*Requirement*:
Return all the data, word for word.
Start
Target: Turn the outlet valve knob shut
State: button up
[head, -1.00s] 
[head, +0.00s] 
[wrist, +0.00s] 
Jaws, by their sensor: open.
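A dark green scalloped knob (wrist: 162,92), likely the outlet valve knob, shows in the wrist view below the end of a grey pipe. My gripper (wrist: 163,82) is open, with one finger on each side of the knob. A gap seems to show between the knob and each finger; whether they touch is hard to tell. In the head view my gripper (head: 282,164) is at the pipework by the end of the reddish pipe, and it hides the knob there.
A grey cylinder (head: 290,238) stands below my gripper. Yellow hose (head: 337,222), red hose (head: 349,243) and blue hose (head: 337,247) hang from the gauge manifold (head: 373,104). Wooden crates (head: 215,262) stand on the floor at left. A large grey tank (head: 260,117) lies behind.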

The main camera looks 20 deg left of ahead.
End
*Correct result*:
Target: Turn the outlet valve knob shut
State: button up
[head, -1.00s] 
[head, +0.00s] 
[wrist, +0.00s] 
Jaws, by their sensor: open.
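A dark green scalloped knob (wrist: 162,92), likely the outlet valve knob, shows in the wrist view below the end of a grey pipe. My gripper (wrist: 163,82) is open, with one finger on each side of the knob. A gap seems to show between the knob and each finger; whether they touch is hard to tell. In the head view my gripper (head: 282,164) is at the pipework by the end of the reddish pipe, and it hides the knob there.
A grey cylinder (head: 290,238) stands below my gripper. Yellow hose (head: 337,222), red hose (head: 349,243) and blue hose (head: 337,247) hang from the gauge manifold (head: 373,104). Wooden crates (head: 215,262) stand on the floor at left. A large grey tank (head: 260,117) lies behind.

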The main camera looks 20 deg left of ahead.

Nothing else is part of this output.